■ WORK INSTRUCTIONS
Reproduce the listing below in full and without alteration, apart from its pictures.
## start DATA SHOWN
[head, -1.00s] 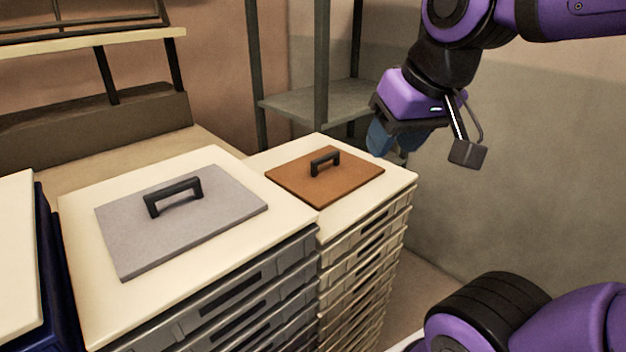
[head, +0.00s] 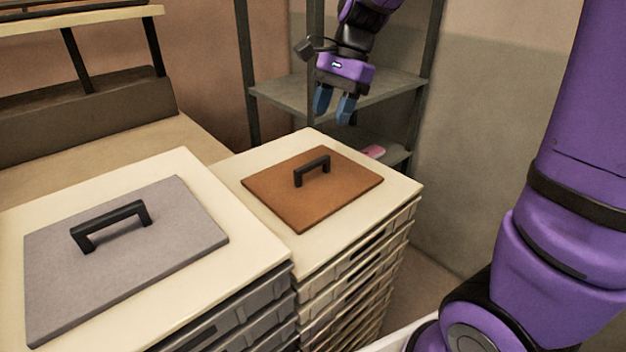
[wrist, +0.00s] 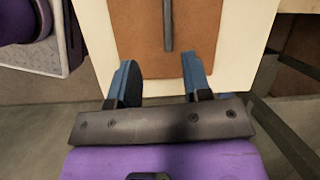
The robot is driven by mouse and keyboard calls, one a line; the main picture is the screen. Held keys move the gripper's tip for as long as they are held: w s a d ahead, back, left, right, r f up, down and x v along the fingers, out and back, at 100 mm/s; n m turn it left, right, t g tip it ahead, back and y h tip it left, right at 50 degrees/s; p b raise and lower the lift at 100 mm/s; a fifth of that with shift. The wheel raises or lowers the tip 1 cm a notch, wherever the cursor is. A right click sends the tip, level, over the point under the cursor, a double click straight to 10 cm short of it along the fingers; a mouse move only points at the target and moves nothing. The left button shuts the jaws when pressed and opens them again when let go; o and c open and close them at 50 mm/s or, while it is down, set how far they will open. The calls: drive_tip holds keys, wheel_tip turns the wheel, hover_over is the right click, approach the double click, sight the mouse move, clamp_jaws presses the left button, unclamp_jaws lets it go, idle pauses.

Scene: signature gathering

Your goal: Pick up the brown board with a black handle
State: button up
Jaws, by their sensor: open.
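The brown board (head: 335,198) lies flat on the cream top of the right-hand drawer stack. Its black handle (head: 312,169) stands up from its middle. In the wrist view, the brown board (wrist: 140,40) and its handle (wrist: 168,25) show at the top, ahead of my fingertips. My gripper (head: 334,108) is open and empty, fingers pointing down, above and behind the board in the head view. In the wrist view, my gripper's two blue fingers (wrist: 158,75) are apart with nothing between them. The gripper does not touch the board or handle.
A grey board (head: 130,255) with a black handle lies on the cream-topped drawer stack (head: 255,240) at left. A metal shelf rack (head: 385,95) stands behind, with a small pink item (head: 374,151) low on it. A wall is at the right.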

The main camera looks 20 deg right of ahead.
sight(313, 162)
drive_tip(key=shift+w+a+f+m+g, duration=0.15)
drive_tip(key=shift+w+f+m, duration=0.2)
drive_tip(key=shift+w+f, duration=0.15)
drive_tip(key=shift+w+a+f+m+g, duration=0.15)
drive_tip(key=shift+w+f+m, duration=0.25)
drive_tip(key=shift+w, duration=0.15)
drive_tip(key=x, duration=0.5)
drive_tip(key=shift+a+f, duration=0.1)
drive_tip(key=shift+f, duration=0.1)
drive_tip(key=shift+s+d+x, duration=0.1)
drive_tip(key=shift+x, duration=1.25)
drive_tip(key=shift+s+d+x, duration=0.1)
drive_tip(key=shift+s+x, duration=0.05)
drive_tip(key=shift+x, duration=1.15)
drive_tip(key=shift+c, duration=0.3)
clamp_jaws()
## end DATA SHOWN
■ WRITTEN RESPONSE
[head, -1.00s] 
[head, +0.00s] 
[wrist, +0.00s] 
The robot is driven by mouse and keyboard calls, one a line; the main picture is the screen. Held keys move the gripper's tip for as long as they are held: w s a d ahead, back, left, right, r f up, down and x v along the fingers, out and back, at 100 mm/s; n m turn it left, right, t g tip it ahead, back and y h tip it left, right at 50 degrees/s; p b raise and lower the lift at 100 mm/s; a fifth of that with shift. The wheel raises or lowers the tip 1 cm a notch, wherever the cursor is. A right click sends the tip, level, over the point under the cursor, a double click straight to 10 cm short of it along the fingers; a mouse move only points at the target and moves nothing. The left button shuts the jaws when pressed and opens them again when let go; o and c open and close them at 50 mm/s or, while it is down, set how far they will open. The calls: drive_tip holds keys, wheel_tip turns the wheel, hover_over is the right click, approach the double click, sight the mouse move, clamp_jaws presses the left button, unclamp_jaws lets it go, idle pauses.

Scene: signature gathering

Your goal: Pick up the brown board with a black handle
State: button up
Jaws, by their sensor: open.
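The brown board (head: 335,198) lies flat on the cream top of the right-hand drawer stack. Its black handle (head: 312,169) stands up from its middle. In the wrist view, the brown board (wrist: 140,40) and its handle (wrist: 168,25) show at the top, ahead of my fingertips. My gripper (head: 334,108) is open and empty, fingers pointing down, above and behind the board in the head view. In the wrist view, my gripper's two blue fingers (wrist: 158,75) are apart with nothing between them. The gripper does not touch the board or handle.
A grey board (head: 130,255) with a black handle lies on the cream-topped drawer stack (head: 255,240) at left. A metal shelf rack (head: 385,95) stands behind, with a small pink item (head: 374,151) low on it. A wall is at the right.

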The main camera looks 20 deg right of ahead.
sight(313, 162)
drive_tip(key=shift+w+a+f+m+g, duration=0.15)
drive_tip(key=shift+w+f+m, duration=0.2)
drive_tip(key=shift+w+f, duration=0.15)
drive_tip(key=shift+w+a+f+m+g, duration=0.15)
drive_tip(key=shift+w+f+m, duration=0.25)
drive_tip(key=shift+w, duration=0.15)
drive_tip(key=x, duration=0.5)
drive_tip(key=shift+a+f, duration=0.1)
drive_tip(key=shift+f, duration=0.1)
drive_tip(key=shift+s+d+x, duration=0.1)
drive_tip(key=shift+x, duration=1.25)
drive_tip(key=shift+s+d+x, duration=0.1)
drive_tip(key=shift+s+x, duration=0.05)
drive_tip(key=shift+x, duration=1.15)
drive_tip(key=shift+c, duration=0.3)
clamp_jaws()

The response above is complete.